In case 1 we have $x \asymp \epsilon^{-1/4}$, but then the term $3x$, being $\asymp \epsilon^{-1/4}$, dominates the terms $\epsilon x^4$ and $1$ in the balance, so the balance is not dominant.
In case $2$ we have $x \asymp \epsilon^{-1/3}$, but then the term $-3x^2$, being $\asymp \epsilon^{-2/3}$, dominates both terms in the balance, so the balance is again not dominant.
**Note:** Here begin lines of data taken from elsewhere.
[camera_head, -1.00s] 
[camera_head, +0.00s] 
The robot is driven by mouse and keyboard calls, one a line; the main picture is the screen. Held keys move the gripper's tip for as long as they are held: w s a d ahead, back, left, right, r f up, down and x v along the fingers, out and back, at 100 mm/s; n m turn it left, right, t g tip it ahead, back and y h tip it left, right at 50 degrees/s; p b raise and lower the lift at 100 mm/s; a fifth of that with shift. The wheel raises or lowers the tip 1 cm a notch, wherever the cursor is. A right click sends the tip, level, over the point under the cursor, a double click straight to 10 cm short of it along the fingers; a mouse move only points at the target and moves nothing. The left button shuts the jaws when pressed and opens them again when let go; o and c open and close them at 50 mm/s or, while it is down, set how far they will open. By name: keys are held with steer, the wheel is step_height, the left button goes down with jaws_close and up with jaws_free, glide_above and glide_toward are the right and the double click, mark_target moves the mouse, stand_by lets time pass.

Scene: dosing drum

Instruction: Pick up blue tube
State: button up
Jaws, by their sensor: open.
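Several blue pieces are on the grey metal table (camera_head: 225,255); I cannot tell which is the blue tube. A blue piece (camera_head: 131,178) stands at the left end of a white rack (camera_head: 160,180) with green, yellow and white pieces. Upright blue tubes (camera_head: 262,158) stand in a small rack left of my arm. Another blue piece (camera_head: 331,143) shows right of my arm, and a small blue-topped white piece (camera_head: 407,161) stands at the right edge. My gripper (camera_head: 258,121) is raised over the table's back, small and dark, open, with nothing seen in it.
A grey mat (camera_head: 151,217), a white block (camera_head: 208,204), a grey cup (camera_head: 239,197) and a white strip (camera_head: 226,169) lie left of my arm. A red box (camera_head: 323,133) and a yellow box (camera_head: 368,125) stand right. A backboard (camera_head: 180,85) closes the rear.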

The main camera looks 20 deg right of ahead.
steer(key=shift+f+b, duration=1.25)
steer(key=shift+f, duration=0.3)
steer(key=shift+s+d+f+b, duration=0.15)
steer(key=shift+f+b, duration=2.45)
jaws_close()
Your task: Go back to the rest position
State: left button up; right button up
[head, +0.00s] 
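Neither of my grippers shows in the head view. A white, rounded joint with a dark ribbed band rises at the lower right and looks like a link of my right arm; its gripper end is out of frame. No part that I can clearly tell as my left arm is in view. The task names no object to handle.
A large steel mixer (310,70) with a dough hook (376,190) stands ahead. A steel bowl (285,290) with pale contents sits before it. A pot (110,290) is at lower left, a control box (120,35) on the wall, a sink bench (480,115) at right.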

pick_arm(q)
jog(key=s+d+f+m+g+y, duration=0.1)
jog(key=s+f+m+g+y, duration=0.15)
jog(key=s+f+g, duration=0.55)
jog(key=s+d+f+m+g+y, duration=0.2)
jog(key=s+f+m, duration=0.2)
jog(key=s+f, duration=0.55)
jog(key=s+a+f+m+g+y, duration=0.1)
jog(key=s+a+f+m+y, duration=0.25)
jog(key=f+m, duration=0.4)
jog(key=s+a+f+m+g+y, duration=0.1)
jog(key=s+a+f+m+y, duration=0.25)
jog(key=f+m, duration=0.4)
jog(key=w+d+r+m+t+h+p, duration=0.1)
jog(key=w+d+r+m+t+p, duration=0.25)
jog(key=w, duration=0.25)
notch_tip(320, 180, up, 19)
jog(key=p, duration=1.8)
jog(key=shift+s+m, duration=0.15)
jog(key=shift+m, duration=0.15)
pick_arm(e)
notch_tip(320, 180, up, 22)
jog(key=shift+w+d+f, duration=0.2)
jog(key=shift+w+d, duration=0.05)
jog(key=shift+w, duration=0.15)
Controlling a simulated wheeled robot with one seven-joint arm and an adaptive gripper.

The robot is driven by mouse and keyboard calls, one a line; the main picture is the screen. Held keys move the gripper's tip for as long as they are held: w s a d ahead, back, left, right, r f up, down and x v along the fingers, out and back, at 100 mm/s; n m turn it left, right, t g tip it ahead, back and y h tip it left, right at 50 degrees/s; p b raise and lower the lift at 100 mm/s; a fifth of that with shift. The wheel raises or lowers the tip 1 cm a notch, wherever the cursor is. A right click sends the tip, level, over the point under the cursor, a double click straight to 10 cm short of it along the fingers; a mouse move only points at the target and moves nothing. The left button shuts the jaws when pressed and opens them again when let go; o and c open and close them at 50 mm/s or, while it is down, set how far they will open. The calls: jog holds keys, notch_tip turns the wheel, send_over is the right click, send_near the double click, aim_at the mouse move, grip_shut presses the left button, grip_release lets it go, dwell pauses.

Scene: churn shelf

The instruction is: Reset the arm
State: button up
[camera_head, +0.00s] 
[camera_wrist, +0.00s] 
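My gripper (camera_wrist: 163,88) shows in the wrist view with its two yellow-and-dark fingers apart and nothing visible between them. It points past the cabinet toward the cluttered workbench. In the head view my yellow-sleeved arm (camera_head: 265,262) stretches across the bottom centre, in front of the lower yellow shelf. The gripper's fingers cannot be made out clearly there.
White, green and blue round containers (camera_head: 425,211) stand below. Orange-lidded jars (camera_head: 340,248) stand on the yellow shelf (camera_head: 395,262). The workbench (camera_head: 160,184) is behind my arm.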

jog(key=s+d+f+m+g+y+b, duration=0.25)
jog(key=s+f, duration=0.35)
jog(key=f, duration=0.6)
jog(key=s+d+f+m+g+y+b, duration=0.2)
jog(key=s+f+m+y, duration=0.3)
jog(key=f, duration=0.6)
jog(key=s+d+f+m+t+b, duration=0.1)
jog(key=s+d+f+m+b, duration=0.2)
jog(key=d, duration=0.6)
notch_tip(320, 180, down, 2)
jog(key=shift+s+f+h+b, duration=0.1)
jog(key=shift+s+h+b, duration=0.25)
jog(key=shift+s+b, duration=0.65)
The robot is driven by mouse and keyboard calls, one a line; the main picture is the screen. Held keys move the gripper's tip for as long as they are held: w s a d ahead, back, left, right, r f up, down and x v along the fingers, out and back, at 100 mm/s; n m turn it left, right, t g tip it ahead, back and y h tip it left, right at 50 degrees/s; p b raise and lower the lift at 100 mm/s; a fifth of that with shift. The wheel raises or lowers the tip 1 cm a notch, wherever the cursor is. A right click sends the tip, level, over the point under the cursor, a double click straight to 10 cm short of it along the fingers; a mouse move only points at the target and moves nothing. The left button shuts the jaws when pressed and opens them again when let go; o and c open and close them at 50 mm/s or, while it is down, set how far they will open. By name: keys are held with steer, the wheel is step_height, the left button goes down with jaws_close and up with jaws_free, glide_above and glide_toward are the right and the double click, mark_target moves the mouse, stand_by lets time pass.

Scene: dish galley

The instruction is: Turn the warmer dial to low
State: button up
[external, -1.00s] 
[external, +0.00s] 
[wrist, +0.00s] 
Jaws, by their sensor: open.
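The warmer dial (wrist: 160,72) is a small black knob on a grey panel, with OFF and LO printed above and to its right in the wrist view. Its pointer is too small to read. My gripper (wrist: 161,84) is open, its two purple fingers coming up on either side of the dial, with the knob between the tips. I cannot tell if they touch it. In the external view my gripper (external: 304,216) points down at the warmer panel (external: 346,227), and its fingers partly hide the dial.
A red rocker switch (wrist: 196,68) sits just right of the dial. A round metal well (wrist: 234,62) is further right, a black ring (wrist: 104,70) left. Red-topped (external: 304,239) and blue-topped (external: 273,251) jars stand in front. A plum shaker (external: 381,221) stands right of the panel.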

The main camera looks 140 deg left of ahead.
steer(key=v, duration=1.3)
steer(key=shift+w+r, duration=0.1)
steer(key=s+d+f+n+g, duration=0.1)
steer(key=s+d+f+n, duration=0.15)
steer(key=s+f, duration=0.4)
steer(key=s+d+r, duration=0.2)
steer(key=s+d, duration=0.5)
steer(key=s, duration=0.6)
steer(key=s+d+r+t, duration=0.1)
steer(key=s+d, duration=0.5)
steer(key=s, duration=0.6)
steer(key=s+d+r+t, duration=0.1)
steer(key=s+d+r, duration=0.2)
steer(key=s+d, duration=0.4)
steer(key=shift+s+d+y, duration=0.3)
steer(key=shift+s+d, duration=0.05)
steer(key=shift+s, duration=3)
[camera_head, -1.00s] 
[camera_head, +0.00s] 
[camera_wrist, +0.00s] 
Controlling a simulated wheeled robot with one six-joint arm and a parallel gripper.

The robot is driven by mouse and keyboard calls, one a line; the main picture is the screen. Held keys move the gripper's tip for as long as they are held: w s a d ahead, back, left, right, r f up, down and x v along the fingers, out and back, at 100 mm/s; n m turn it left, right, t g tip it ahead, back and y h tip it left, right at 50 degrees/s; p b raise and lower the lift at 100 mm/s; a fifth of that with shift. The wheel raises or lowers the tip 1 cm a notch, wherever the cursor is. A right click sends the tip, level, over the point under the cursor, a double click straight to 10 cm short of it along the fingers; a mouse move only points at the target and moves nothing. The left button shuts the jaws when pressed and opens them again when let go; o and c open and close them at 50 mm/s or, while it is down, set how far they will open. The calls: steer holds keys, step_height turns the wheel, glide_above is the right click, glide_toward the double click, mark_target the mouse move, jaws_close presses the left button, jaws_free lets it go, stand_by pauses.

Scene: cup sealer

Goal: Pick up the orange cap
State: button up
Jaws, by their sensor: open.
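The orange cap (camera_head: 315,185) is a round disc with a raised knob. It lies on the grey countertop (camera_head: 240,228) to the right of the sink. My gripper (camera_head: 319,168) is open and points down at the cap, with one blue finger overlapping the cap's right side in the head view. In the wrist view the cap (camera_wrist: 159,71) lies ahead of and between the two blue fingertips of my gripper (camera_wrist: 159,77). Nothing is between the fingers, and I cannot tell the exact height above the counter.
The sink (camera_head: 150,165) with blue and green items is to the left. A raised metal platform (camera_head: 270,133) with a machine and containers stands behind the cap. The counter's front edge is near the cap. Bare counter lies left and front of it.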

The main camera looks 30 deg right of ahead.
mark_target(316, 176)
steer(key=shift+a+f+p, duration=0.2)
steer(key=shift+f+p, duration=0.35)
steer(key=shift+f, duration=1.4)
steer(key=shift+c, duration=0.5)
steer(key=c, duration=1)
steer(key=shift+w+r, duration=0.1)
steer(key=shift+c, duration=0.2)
In case $3$ we have $x \asymp \epsilon^{-1/2}$, but then the term $x^3$, being $\asymp \epsilon^{-3/2}$, dominates both terms in the balance, namely $\epsilon x^4$ and $x^2$, which are $\asymp \epsilon^{-1}$.
In case $4$ we have $x \asymp \epsilon^{-1}$, and this balance is dominant since
$$
\epsilon x^4 \asymp x^3 \asymp \epsilon^{-3} \gg 3x^2 \gg 3x \gg 1.
$$
Ignoring the terms outside of the balance we then have
$$
\epsilon x^4 + x^3 \approx 0,
$$
so that
$$
x \approx - \epsilon^{-1}.
$$
We might then suspect that this root has an asymptotic series of the form
$$
x \approx -\epsilon^{-1} + \sum_{k=0}^{\infty} a_k \epsilon^k,
$$
and if we substitute this into $(*)$ or $(**)$ and collect like powers of $\epsilon$ we obtain equations for the coefficients $a_k$,
- $a_0+3 = 0$,
- $3 a_0^2+6 a_0-a_1-3 = 0$,
- $-3 a_0^3-3 a_0^2+6 a_1 a_0+3 a_0+6 a_1-a_2-1 = 0$, etc.
We've thus accounted for all four roots of the polynomial equation and can calculate as many terms of their asymptotic series as we wish.